* EXERCISE BRIEF *
Among the entries that follow, tally the lines with the string "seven". Give no more than the number.

* DATA LISTING *
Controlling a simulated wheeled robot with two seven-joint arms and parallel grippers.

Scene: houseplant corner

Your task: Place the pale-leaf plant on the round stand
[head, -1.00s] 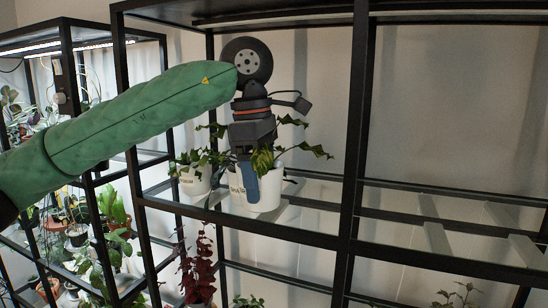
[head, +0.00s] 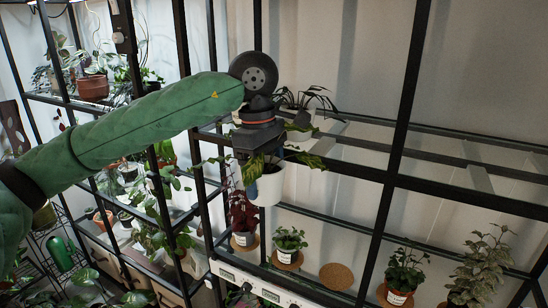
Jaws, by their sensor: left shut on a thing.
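My left gripper (head: 257,168) is shut on a white pot (head: 270,188) with a plant of green and yellowish leaves (head: 308,159). It holds the pot upright in the air in front of the rack, above the lower shelf. The gripper hides part of the plant and the pot's left side. A bare round cork-coloured stand (head: 337,276) lies on the lower shelf, below and to the right of the held pot. My right gripper is not in view.
On the lower shelf, a dark red plant (head: 243,215) and a small green plant (head: 290,240) stand left of the round stand. A green plant (head: 405,270) and a tall greyish-leaved plant (head: 482,262) stand right. A black rack post (head: 388,190) rises near the stand.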

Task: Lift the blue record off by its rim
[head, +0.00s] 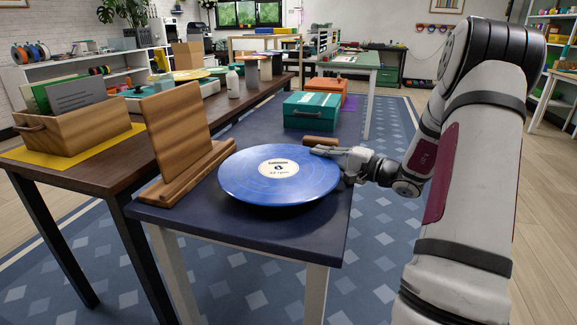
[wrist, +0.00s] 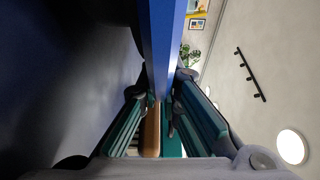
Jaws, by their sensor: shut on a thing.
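The blue record (head: 255,184) has a cream label at its centre. In the head view it lies roughly level over the front of the dark blue table (head: 320,221); whether its underside touches anything there is hidden. My gripper (head: 330,151) is at the record's far right rim, shut on it. In the wrist view the record (wrist: 161,45) shows edge-on as a blue band running down between the two fingers of my gripper (wrist: 160,98).
A wooden stand (head: 180,135) is close at the record's left. A small wooden block (head: 320,140) lies just behind the record, with a teal box (head: 310,112) and an orange box (head: 326,89) farther back. A brown table (head: 115,165) adjoins on the left.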

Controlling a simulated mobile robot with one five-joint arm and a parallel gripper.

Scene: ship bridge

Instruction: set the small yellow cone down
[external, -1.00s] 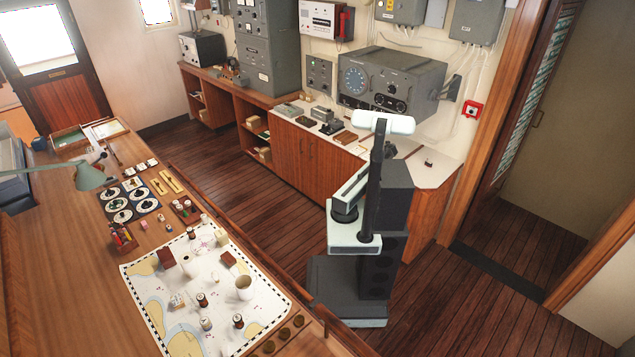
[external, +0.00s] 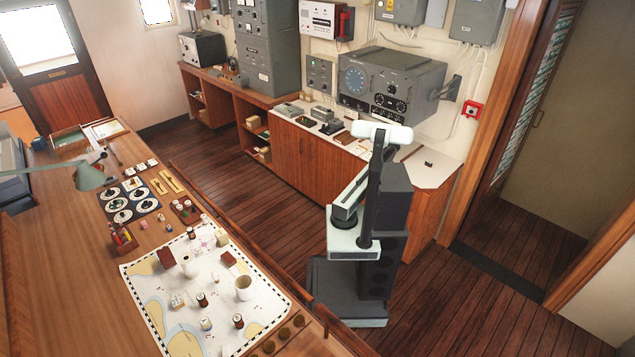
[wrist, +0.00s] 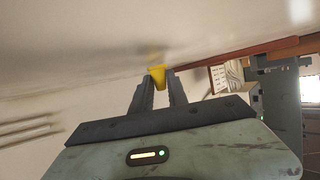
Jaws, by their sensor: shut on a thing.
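The small yellow cone (wrist: 157,77) is between the fingertips of my gripper (wrist: 159,82) in the wrist view, and the jaws are shut on it. A pale, glossy surface fills the upper part of that view, with a blurred yellow reflection just beyond the cone. I cannot tell whether the cone touches this surface. In the external view my arm and column stand in front of the white-topped side counter (external: 432,172). My gripper and the cone are hidden there.
A small dark item (external: 428,163) lies on the right part. The chart table (external: 60,215) at left is crowded.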

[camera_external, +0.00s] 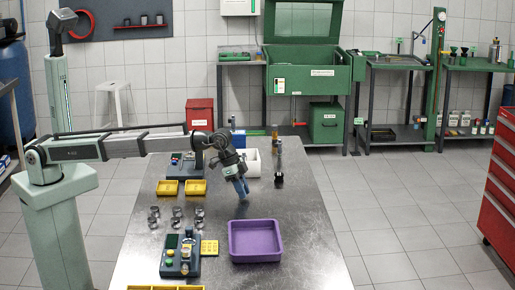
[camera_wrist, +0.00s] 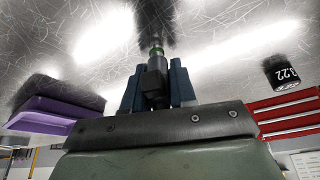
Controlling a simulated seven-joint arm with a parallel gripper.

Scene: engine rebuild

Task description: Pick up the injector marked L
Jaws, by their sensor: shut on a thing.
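My gripper (camera_external: 241,192) points down, low above the middle of the steel workbench, behind the purple tray. In the external view the injector is too small and hidden to make out between the fingers.
The purple tray (camera_external: 231,246) stands in front of the gripper and shows left in the wrist view. A dark upright part (camera_external: 278,178) stands to the right. Yellow trays (camera_external: 167,188), metal rings (camera_external: 154,216) and a dark fixture (camera_external: 170,268) lie left. The bench's right side is clear.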

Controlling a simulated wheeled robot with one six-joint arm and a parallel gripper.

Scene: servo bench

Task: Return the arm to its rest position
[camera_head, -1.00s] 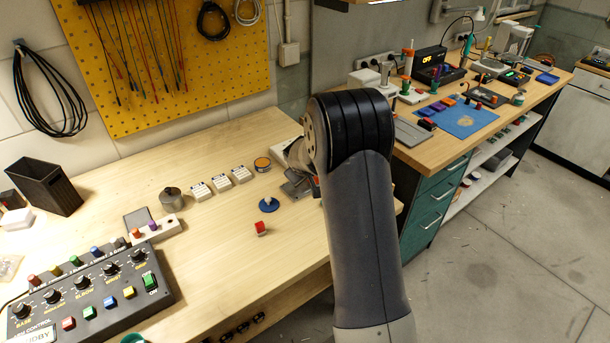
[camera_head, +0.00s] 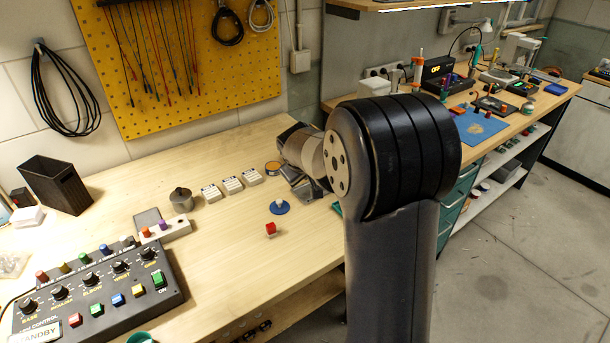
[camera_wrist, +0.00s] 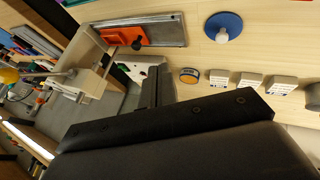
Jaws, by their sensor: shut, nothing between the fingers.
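My arm (camera_head: 392,255) rises at the right of centre in the head view, its thick black joint in front of the bench's right end. The wrist reaches back and left over the bench. In the head view the fingers are mostly hidden. In the wrist view my gripper (camera_wrist: 156,88) shows as dark fingers that are shut and empty. The fingers point toward a white case (camera_wrist: 135,70) and a grey tray with an orange block (camera_wrist: 122,36). I cannot tell whether they touch anything.
A control box (camera_head: 95,292) stands front left. The middle wooden top (camera_head: 225,255) is clear.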

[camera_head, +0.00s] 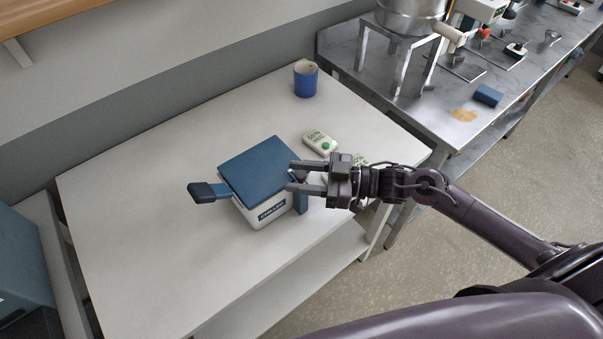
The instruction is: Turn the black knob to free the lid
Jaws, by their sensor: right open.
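A white box with a blue lid (257,165) stands on the white table, its lid closed flat on top. A dark blue handle (205,192) sticks out from its left side. My right gripper (293,176) is at the box's right side, its two fingers pointing left and spread apart. A small dark shape between the fingers (299,175) may be the black knob; the fingers partly hide it, and I cannot tell whether they touch it. A blue upright piece (300,200) shows just below the gripper. My left gripper is not in view.
A blue cup (305,79) stands at the table's back. A white block with a green button (319,142) lies behind my gripper, near another white item partly hidden. A metal bench (430,95) with a pot and tools adjoins at the right. The table's left and front (150,255) are clear.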

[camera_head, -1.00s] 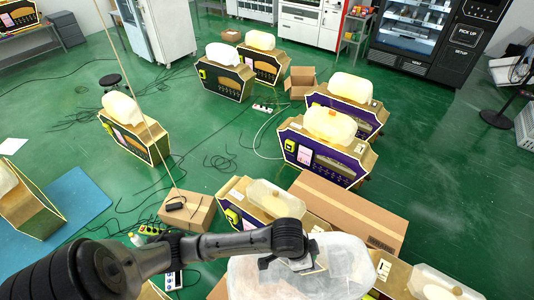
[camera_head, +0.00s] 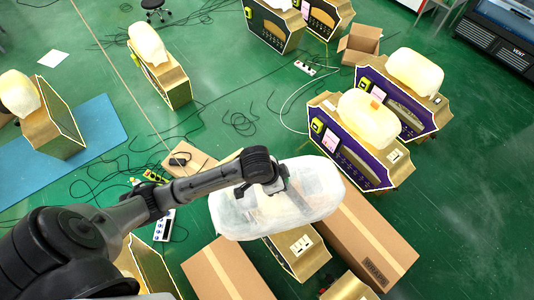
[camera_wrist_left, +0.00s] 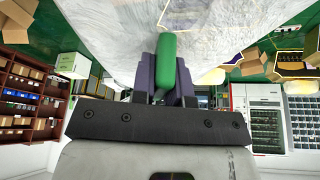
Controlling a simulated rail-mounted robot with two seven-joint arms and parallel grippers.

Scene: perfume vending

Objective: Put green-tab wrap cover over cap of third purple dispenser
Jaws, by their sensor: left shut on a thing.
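My left gripper (camera_head: 272,186) is shut on the green tab (camera_wrist_left: 176,65) of a translucent white wrap cover (camera_head: 310,192). The cover hangs bulging in the middle of the head view, over the gold top of a dispenser (camera_head: 302,262) that it partly hides. In the left wrist view the tab stands between the two fingers, with the cover (camera_wrist_left: 115,30) beyond. Two purple-fronted dispensers stand further right, a nearer one (camera_head: 345,160) and a farther one (camera_head: 437,112). Each has a cream cover over its top; the nearer one's has an orange mark. My right gripper is out of view.
A long closed carton (camera_head: 375,235) lies right of the held cover, and another carton (camera_head: 228,272) lies at the bottom. An open box (camera_head: 360,45) stands behind the purple dispensers. Cables cross the floor (camera_head: 240,125). The green floor at right is clear.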

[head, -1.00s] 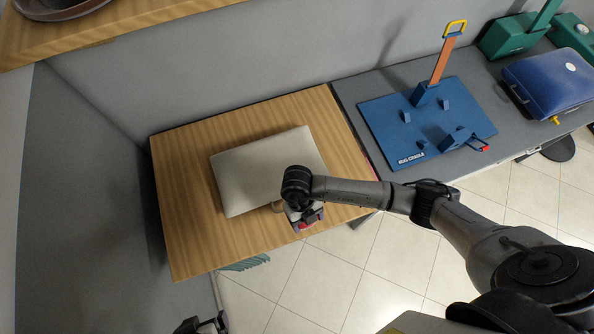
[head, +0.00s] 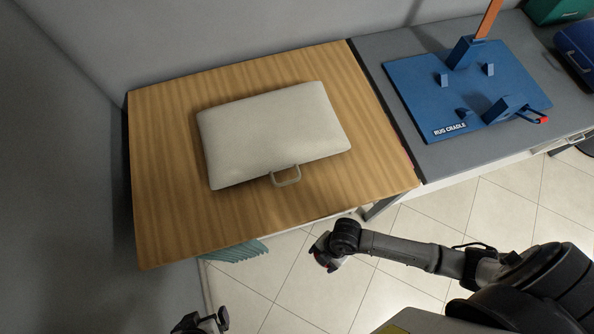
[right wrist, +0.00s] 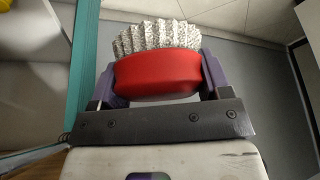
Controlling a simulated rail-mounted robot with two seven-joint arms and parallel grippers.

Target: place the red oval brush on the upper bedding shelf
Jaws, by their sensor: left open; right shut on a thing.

* FINAL ANSWER *
4